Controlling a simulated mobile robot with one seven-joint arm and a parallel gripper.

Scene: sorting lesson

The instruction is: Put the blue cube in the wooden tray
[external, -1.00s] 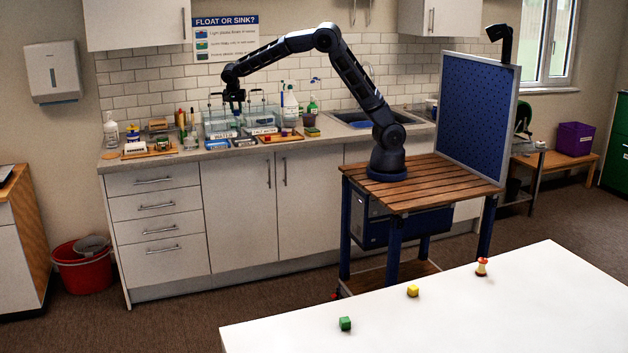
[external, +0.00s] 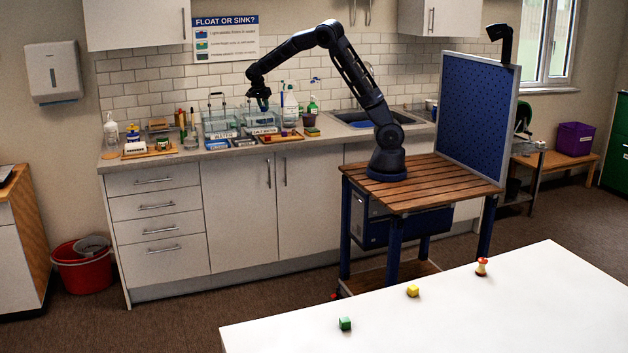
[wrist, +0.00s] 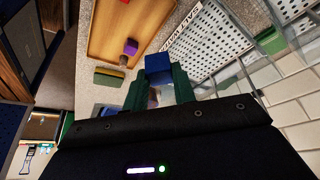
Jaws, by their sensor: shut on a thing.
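The cube is too small to make out clearly in the external view. The wooden tray (wrist: 108,38) lies just beyond the cube, to the upper left in the wrist view. In the external view the tray (external: 292,138) is at the counter's front edge, below and right of my gripper. A purple block (wrist: 130,47) and part of a red thing (wrist: 125,1) are in it.
A clear tank (external: 262,117) stands behind the tray, with another tank (external: 220,122) to its left. Its perforated white insert (wrist: 205,40) shows beside the cube in the wrist view. A sponge (wrist: 108,77) lies beside the tray. Bottles (external: 290,103) stand at the back.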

==================================================

- _Task to carry out_: Please transcribe the material above exactly as written. Leave the pictures out.

- _Solution to this exercise_:
Controlling a simulated mobile robot with one seven-joint arm and a parallel gripper.

Scene: sorting lesson

The instruction is: Put the blue cube in the wooden tray
[external, -1.00s] 
[external, +0.00s] 
[wrist, +0.00s] 
Jaws, by their sensor: shut on a thing.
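The cube is too small to make out clearly in the external view. The wooden tray (wrist: 108,38) lies just beyond the cube, to the upper left in the wrist view. In the external view the tray (external: 292,138) is at the counter's front edge, below and right of my gripper. A purple block (wrist: 130,47) and part of a red thing (wrist: 125,1) are in it.
A clear tank (external: 262,117) stands behind the tray, with another tank (external: 220,122) to its left. Its perforated white insert (wrist: 205,40) shows beside the cube in the wrist view. A sponge (wrist: 108,77) lies beside the tray. Bottles (external: 290,103) stand at the back.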

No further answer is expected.